Safety first. Before considering turkey cooking times and cooking your turkey, you must be aware of a few important points. Turkeys should be defrosted and cooked immediately or kept no longer than a day or two defrosted in the refrigerator. Always remove the giblets from the turkey cavity after thawing and before cooking.

Important temperatures. For best health, it’s recommended by the United States Department of Agriculture Food Safety and Inspection Service to cook stuffing outside of the turkey in a casserole dish. Always cook your turkey in a 325-degree or higher oven and until a meat thermometer reads at least 165 degrees or more, even if your turkey has a pop-up timer. Many people prefer their turkey to be cooked to 180 degrees.

Turkey cooking times. Place your cleaned and dried turkey in a large roasting pan. If desired, you can use a roasting rack. Be sure the turkey is breast side up. Place the turkey and pan in the preheated 325-degree oven and calculate the cooking time. Times are approximate, so always use the handy meat thermometer to double-check that the turkey is fully cooked before removing it from the oven. Turkey breast from 4 to 8 pounds will need from 1 1/2 to 3 1/4 hours of cooking time. Turkeys from 8 to 12 pounds will need 2 3/4 hours, 12- to 14-pound turkeys should cook for 3 3/4 to 4 1/4 hours, 18- to 20-pound turkeys should cook from 4 1/4 to 4 3/4 hours, and big birds of 20 to 24 pounds will require 4 1/2 to 5 hours in the oven. Once the turkey is cooked to temperature, let it sit for at least 20 minutes before carving to redistribute the juices and for easier carving.

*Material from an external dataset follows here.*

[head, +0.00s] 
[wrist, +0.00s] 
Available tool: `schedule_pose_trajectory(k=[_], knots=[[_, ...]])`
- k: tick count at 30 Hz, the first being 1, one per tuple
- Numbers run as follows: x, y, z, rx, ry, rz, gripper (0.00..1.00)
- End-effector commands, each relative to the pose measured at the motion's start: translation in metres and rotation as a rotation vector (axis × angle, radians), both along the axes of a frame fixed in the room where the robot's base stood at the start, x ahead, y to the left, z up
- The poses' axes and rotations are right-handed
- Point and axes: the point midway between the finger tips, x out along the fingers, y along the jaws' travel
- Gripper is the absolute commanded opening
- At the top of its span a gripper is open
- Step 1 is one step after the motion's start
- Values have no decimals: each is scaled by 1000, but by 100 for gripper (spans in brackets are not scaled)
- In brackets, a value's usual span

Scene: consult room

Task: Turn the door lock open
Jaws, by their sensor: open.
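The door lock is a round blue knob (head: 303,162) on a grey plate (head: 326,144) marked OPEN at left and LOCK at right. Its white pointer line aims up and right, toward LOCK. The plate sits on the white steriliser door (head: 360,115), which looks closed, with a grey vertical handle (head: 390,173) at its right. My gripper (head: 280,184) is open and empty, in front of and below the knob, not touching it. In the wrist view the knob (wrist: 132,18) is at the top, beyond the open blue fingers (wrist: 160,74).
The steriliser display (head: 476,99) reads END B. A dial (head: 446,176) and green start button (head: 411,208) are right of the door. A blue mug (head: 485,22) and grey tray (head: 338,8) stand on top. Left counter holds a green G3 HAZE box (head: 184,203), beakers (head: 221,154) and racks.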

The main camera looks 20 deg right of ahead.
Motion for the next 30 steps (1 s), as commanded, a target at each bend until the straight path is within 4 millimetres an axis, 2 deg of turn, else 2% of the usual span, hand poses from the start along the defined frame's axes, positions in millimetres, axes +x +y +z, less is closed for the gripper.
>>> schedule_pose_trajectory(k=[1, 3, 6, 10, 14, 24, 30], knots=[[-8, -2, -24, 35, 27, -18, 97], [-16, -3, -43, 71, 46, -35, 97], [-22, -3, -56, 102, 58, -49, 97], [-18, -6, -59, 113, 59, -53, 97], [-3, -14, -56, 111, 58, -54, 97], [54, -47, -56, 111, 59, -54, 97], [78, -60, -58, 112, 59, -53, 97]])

Note: You can cook a frozen turkey without defrosting first, but the cooking time will need to be adjusted. Expect up to 50 percent longer cooking time than if the bird was defrosted prior to cooking. It is important to remove the giblet package once the bird has cooked enough that it is no longer frozen and the package can be easily removed. Use tongs or a fork carefully as to avoid breaking the bag apart and making a mess.